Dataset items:

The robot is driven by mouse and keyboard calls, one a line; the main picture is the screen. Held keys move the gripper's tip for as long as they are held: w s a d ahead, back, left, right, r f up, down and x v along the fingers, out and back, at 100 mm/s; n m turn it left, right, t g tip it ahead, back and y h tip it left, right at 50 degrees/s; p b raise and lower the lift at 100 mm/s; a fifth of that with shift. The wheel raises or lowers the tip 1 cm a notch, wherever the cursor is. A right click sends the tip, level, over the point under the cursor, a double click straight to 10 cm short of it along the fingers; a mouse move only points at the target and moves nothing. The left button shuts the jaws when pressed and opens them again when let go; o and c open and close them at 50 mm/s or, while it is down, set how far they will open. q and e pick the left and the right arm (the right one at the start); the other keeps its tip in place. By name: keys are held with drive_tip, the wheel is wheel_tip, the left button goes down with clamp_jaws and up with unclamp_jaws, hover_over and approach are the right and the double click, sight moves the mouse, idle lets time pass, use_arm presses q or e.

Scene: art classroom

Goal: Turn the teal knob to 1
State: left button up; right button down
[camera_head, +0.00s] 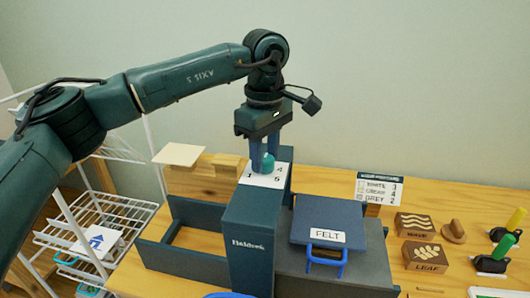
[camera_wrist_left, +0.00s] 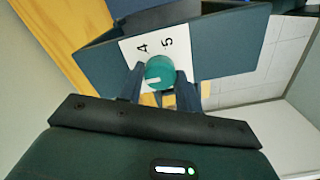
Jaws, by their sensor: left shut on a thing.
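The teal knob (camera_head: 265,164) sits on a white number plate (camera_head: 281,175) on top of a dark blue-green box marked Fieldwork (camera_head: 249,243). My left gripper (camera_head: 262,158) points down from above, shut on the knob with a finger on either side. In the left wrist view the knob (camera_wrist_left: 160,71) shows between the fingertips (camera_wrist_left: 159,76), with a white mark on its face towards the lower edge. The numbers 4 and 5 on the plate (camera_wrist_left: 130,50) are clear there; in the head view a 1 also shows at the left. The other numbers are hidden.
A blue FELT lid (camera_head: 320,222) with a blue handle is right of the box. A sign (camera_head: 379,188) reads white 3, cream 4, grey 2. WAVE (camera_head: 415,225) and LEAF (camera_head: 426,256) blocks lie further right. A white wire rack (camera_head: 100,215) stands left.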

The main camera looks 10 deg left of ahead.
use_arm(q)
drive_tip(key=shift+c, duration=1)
---
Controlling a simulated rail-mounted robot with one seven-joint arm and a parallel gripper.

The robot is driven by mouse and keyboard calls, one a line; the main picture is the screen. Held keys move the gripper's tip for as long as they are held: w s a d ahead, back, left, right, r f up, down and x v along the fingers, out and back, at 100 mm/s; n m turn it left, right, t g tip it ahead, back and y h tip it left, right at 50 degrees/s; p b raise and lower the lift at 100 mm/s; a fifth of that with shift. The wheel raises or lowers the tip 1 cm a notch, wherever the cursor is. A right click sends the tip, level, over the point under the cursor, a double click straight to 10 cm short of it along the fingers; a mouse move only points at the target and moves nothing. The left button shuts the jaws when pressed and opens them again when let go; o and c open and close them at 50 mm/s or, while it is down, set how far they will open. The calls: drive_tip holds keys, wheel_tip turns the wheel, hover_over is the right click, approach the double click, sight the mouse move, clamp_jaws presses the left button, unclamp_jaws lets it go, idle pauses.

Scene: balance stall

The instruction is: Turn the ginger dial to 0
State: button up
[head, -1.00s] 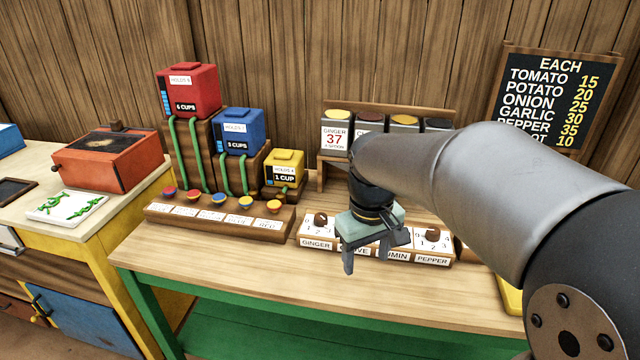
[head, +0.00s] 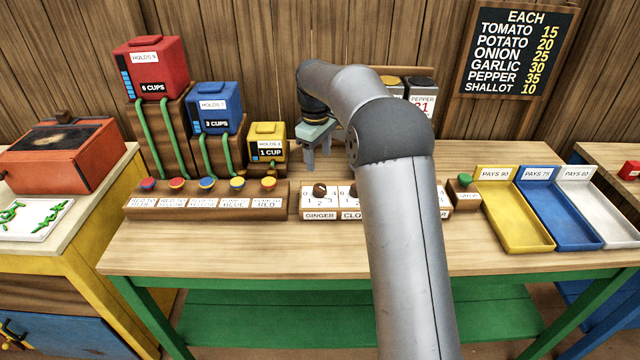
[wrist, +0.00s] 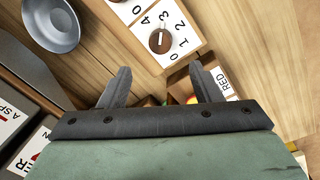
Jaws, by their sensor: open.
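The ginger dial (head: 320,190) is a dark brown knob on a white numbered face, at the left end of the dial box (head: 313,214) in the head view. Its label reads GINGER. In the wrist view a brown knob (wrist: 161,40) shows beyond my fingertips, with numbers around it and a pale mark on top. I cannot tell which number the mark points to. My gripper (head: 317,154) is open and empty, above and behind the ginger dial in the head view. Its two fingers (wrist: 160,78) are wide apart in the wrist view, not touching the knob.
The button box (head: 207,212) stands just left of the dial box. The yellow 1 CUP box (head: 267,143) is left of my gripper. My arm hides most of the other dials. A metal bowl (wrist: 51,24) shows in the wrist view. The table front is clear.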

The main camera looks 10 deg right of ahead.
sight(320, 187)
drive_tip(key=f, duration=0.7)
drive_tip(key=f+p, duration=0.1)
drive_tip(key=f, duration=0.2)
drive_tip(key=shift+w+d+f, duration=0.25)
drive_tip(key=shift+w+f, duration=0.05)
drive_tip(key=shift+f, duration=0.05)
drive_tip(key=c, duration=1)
---
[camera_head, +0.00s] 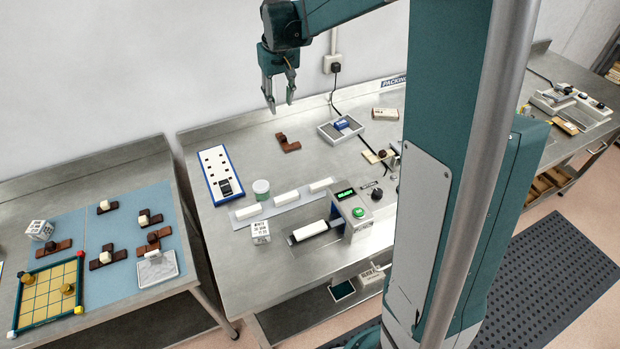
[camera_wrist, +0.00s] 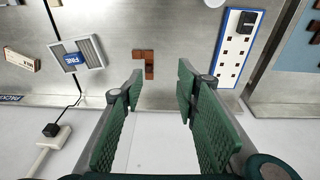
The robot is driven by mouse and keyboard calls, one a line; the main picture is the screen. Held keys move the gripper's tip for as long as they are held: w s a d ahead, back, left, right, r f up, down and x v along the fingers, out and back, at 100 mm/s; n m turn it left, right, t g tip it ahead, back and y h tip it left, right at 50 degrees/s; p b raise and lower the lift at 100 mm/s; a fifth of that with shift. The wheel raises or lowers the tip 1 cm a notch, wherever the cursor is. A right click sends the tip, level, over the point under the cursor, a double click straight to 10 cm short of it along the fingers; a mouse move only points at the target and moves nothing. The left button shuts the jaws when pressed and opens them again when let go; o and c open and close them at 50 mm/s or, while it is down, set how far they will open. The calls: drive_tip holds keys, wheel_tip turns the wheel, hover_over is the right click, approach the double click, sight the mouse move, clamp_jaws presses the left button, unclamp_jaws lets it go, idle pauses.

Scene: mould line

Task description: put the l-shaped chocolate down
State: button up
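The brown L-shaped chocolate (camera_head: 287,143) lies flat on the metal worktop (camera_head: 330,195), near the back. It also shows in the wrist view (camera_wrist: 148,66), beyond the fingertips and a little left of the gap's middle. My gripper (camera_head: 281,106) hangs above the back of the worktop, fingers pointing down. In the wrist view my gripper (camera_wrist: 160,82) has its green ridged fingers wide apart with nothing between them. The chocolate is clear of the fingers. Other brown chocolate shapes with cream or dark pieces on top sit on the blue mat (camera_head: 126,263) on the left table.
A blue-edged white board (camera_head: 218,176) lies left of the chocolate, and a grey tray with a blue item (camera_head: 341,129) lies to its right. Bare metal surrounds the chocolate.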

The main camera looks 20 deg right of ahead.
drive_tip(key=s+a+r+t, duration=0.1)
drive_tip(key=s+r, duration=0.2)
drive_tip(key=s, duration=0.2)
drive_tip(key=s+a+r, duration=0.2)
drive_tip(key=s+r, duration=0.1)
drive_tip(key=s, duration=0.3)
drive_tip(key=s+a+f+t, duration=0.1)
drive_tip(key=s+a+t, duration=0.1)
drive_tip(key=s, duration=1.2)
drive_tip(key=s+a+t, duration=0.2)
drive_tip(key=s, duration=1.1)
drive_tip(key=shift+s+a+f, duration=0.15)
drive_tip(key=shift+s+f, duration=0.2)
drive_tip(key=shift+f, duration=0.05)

SET EXERCISE
Determine how many lines of the data contain the word "Scene", and reply with that number only.

WRITTEN ANSWER
3